Map<String, Car> mostExpensives = carsDetails.stream()
.collect(Collectors.toMap(Car::getMake, Function.identity(),
BinaryOperator.maxBy(Comparator.comparing(Car::getPrice))));
mostExpensives.forEach((make,car) -> System.out.println(make+" "+car));
But since you want the most expensive and the cheapest, you need something like this:
Map<String, List<Car>> mostExpensivesAndCheapest = carsDetails.stream()
.collect(Collectors.toMap(Car::getMake, car -> Arrays.asList(car, car),
(l1,l2) -> Arrays.asList(
(l1.get(0).getPrice()>l2.get(0).getPrice()? l2: l1).get(0),
(l1.get(1).getPrice()<l2.get(1).getPrice()? l2: l1).get(1))));
mostExpensivesAndCheapest.forEach((make,cars) -> System.out.println(make
+" cheapest: "+cars.get(0)+" most expensive: "+cars.get(1)));
This solution bears a bit of inconvenience due to the fact that there is no generic statistics object equivalent to DoubleSummaryStatistics
. If this happens more than once, it’s worth filling the gap with a class like this:
/**
* Like {@code DoubleSummaryStatistics}, {@code IntSummaryStatistics}, and
* {@code LongSummaryStatistics}, but for an arbitrary type {@code T}.
*/
public class SummaryStatistics<T> implements Consumer<T> {
/**
* Collect to a {@code SummaryStatistics} for natural order.
*/
public static <T extends Comparable<? super T>> Collector<T,?,SummaryStatistics<T>>
statistics() {
return statistics(Comparator.<T>naturalOrder());
}
/**
* Collect to a {@code SummaryStatistics} using the specified comparator.
*/
public static <T> Collector<T,?,SummaryStatistics<T>>
statistics(Comparator<T> comparator) {
Objects.requireNonNull(comparator);
return Collector.of(() -> new SummaryStatistics<>(comparator),
SummaryStatistics::accept, SummaryStatistics::merge);
}
private final Comparator<T> c;
private T min, max;
private long count;
public SummaryStatistics(Comparator<T> comparator) {
c = Objects.requireNonNull(comparator);
}
public void accept(T t) {
if(count == 0) {
count = 1;
min = t;
max = t;
}
else {
if(c.compare(min, t) > 0) min = t;
if(c.compare(max, t) < 0) max = t;
count++;
}
}
public SummaryStatistics<T> merge(SummaryStatistics<T> s) {
if(s.count > 0) {
if(count == 0) {
count = s.count;
min = s.min;
max = s.max;
}
else {
if(c.compare(min, s.min) > 0) min = s.min;
if(c.compare(max, s.max) < 0) max = s.max;
count += s.count;
}
}
return this;
}
public long getCount() {
return count;
}
public T getMin() {
return min;
}
public T getMax() {
return max;
}
@Override
public String toString() {
return count == 0? "empty": (count+" elements between "+min+" and "+max);
}
}
After adding this to your code base, you may use it like
Map<String, SummaryStatistics<Car>> mostExpensives = carsDetails.stream()

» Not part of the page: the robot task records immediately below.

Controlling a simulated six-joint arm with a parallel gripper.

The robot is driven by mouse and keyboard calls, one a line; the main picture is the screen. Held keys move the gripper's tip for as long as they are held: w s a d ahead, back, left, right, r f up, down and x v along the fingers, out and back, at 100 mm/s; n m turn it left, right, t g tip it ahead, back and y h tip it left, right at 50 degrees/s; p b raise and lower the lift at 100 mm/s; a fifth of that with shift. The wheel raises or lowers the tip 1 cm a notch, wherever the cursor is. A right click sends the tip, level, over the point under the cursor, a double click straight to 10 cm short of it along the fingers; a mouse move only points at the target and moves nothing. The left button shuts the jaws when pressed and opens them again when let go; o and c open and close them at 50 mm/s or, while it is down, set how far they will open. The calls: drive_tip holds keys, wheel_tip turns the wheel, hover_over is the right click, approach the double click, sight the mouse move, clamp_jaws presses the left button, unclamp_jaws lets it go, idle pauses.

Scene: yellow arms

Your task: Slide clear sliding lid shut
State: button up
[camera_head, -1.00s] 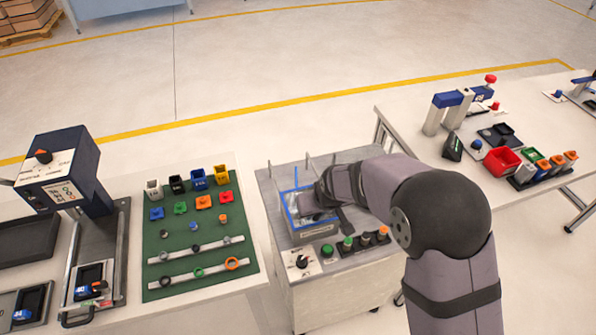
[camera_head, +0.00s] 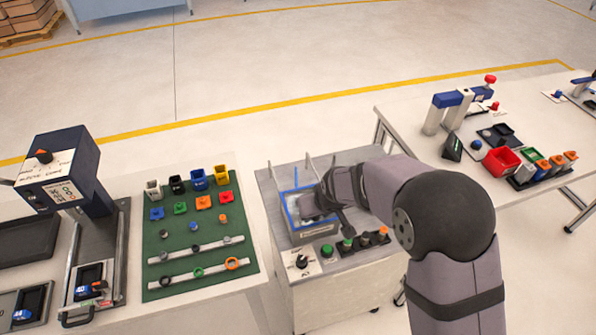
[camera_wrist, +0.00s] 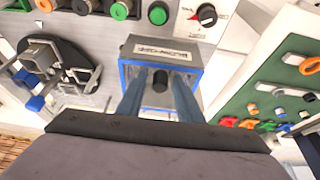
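The box with blue edges (camera_head: 291,211) sits on the grey cart top, and its labelled front face shows in the wrist view (camera_wrist: 166,50). A black knob (camera_wrist: 160,82) stands over the box, seemingly the clear lid's handle. The lid is hard to make out, so I cannot tell how far it is shut. My gripper (camera_wrist: 159,86) is over the box with one finger on each side of the knob. A gap shows between each finger and the knob. In the head view my wrist hides the box's right part.
Several push buttons (camera_head: 347,243) and a black selector knob (camera_head: 302,261) line the cart's front. Thin upright posts (camera_head: 308,160) stand at the back. A dark fixture with metal clamps (camera_wrist: 60,72) lies beside the box. A green mat with parts (camera_head: 185,245) is on the left table.

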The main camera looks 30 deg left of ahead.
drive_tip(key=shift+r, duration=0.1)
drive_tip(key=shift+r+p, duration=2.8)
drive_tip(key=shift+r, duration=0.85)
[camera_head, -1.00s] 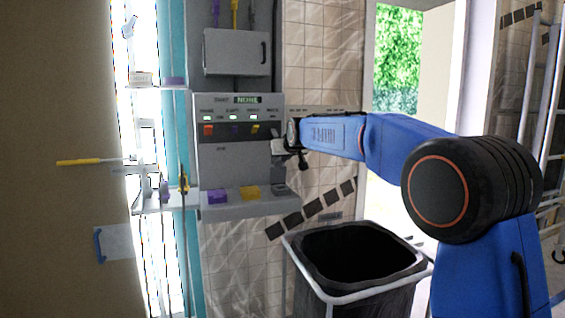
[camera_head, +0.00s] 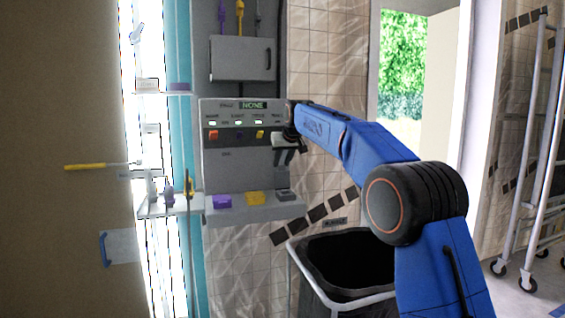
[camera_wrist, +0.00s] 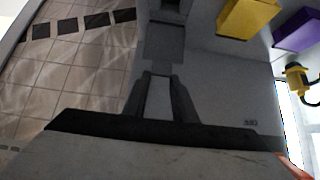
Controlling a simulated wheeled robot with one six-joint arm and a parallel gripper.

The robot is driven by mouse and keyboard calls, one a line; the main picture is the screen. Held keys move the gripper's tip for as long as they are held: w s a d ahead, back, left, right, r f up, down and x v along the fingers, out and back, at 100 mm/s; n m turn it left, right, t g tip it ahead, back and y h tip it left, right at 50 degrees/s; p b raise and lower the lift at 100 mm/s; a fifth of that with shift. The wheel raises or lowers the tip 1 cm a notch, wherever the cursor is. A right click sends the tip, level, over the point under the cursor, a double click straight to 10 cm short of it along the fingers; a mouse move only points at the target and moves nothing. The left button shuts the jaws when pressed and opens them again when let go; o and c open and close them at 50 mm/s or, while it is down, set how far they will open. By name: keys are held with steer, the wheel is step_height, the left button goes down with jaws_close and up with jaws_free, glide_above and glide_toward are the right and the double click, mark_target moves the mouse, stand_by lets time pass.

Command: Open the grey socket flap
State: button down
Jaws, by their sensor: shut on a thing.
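My gripper (camera_wrist: 158,82) is shut on a narrow light grey piece (camera_wrist: 158,100), which I take to be the grey socket flap, though its outline is mostly hidden. In the head view my gripper (camera_head: 287,154) is at the right side of the grey panel (camera_head: 230,172), in line with the row of coloured parts. It stands above the grey block (camera_head: 286,195) on the panel's ledge. In the wrist view a darker grey square (camera_wrist: 163,42) shows on the panel beyond the fingertips.
A purple block (camera_head: 222,202) and a yellow block (camera_head: 255,198) sit on the ledge. A grey cabinet (camera_head: 240,60) hangs above the panel. A black bin (camera_head: 345,262) with a pale rim stands below my arm. A shelf (camera_head: 160,207) is at the left.

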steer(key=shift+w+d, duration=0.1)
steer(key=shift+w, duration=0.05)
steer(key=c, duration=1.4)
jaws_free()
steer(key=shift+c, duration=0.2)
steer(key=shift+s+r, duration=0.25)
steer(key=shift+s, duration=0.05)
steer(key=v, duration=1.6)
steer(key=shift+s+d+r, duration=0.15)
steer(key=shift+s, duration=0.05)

.collect(Collectors.groupingBy(Car::getMake,
SummaryStatistics.statistics(Comparator.comparing(Car::getPrice))));
mostExpensives.forEach((make,cars) -> System.out.println(make+": "+cars));
If getPrice
returns double
, it may be more efficient to use Comparator.comparingDouble(Car::getPrice)
instead of Comparator.comparing(Car::getPrice)
.
Here is a very concise solution. It collects all Car
s into a SortedSet
and thus works without any additional classes.
Map<String, SortedSet<Car>> grouped = carDetails.stream()
.collect(groupingBy(Car::getMake, toCollection(
() -> new TreeSet<>(comparingDouble(Car::getPrice)))));
grouped.forEach((make, cars) -> System.out.println(make
+ " cheapest: " + cars.first()
+ " most expensive: " + cars.last()));
A possible downside is performance, as all Car
s are collected, not just the current min and max. But unless the data set is very large, I don't think it will be noticeable.